Pemerintah Buka-bukaan Cara Hitung Angka Kemiskinan Versi BPS

Posted on

Perbedaan data kemiskinan antara Bank Dunia dan Badan Pusat Statistik (BPS) bikin heboh. Data terakhir Bank Dunia menyebutkan angka kemiskinan di Indonesia melonjak drastis hingga menyentuh angka 194,6 juta jiwa sesuai hitungan baru Bank Dunia pada Juni 2025.

Namun, angka ini nampak jauh berbeda dengan hitungan kemiskinan yang terakhir kali dirilis BPS. Tingkat kemiskinan Indonesia per September 2024, dalam rilisan BPS, hanya sebesar 8,57% atau sekitar 24,06 juta jiwa.

Kantor Komunikasi Kepresidenan (Presidential Communication Office/PCO) mengatakan sejauh ini Badan Pusat Statistik merilis data kemiskinan dengan tujuan untuk menangkap profil kemiskinan di Indonesia. Tujuan dan desain pendataannya pun berbeda dengan Bank Dunia.

Menurut Juru Bicara PCO Dedek Prayudi, BPS punya dua komponen untuk menghitung data kemiskinan di tanah air. Komponen pertama adalah dengan menghitung garis kemiskinan makanan. Standarnya, per hari orang Indonesia harus bisa mengkonsumsi 2.100 kalori per hari, bila tidak maka dianggap masuk dalam kategori miskin.

“Jadi, dianggap orang yang tidak bisa mengkonsumsi 2.100 kalori per hari itu orang miskin,” tutur Dedek dalam unggahan video di akun Instagram resmi PCO, Minggu (15/6/2025).

Selanjutnya, komponen yang kedua adalah komponen garis kemiskinan non-makanan. Komponen ini mengukur akses terhadap pendidikan, akses terhadap kesehatan, juga tempat atau hunian yang layak.
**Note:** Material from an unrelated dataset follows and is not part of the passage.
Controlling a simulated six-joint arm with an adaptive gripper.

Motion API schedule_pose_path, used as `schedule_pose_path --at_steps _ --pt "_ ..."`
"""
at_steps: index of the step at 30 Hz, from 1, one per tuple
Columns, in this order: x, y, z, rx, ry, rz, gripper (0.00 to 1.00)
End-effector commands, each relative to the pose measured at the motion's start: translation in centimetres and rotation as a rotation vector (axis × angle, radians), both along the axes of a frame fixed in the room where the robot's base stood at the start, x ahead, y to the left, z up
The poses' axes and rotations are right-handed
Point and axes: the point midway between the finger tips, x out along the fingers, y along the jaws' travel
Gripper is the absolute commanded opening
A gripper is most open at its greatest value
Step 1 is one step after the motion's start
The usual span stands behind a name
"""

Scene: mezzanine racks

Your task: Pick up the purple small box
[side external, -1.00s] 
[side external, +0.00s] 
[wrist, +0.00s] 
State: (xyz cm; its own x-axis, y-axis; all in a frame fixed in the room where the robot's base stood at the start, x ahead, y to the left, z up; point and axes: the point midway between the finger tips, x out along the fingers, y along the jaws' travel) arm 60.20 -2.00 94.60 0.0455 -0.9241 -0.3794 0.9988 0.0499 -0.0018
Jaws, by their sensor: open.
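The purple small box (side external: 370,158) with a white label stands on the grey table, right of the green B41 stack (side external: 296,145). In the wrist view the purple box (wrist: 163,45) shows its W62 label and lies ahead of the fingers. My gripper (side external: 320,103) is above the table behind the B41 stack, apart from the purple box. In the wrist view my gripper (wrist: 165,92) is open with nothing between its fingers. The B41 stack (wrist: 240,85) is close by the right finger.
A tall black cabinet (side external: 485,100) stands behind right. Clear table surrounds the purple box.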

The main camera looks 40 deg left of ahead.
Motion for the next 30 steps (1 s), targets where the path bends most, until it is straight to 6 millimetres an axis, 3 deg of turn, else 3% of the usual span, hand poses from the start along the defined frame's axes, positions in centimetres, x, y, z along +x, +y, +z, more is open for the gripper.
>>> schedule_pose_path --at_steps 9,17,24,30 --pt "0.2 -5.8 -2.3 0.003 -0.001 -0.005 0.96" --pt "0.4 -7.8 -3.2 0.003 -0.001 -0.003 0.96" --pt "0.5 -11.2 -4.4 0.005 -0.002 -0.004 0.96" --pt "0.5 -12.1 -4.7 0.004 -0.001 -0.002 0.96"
“Nah, dua komponen ini kemudian dilebur, di-merge, di-combine, lalu di-konversi menjadi nominal menggunakan harga di Indonesia. Maka lahirlah kemudian garis kemiskinan di Indonesia yang dikeluarkan atau dirilis oleh BPS,” papar Dedek.

“Maka kemudian mereka yang pengeluarnya di bawah garis kemiskinan dianggap miskin dan kita keluar dengan angka 8%,” tambahnya menekankan.

Data yang dibuat BPS tujuannya adalah untuk sasaran kebijakan oleh pemerintah. Sementara itu, data Bank Indonesia, menurut Dedek, digunakan untuk komparasi internasional, untuk pemeringkatan, dan untuk mengidentifikasi global extreme poverty.

Bahkan, dalam rilisan laporan resminya, Bank Dunia juga sudah memberikan peringatan perbedaan data kemiskinan dengan hitungan resmi setiap negara.

Dedek menjelaskan dalam rilisnya, Bank Dunia menyatakan garis kemiskinan nasional suatu negara jauh lebih tepat untuk mendukung dialog kebijakan atau menargetkan program dalam menjangkau masyarakat termiskin.

“Jadi, Bank Dunia sendiri juga sudah mengatakan bahwa garis kemiskinan di masing-masing negara itu sebenarnya lebih tepat untuk menangkap profil kemiskinan terutama untuk membuat kebijakan,” beber Dedek.

Bila bicara perhitungan, Dedek memaparkan data Bank Dunia dihitung menggunakan garis kemiskinan yang sama untuk semua negara yang berada di dalam satu grup. Kemudian dari garis kemiskinan tersebut lah dihitung jumlah orang miskin dalam suatu negara.

Dia menilai data Bank Dunia tidak bisa menangkap karakteristik lokal kemiskinan di sebuah negara. Sebab, harga-harga yang digunakan dalam perhitungannya ditetapkan lewat satu standar. Jelas harga-harga di tiap negara berbeda karena banyak faktor, mulai dari inflasi hingga kondisi geografis.

“Nah, data Bank Dunia tersebut akan tetapi tidak bisa menangkap lokal karakteristik atau bahkan tidak bisa memotret profil kemiskinan di sebuah negara. Ini yang jadi kelemahan data Bank Dunia,” sebut Dedek.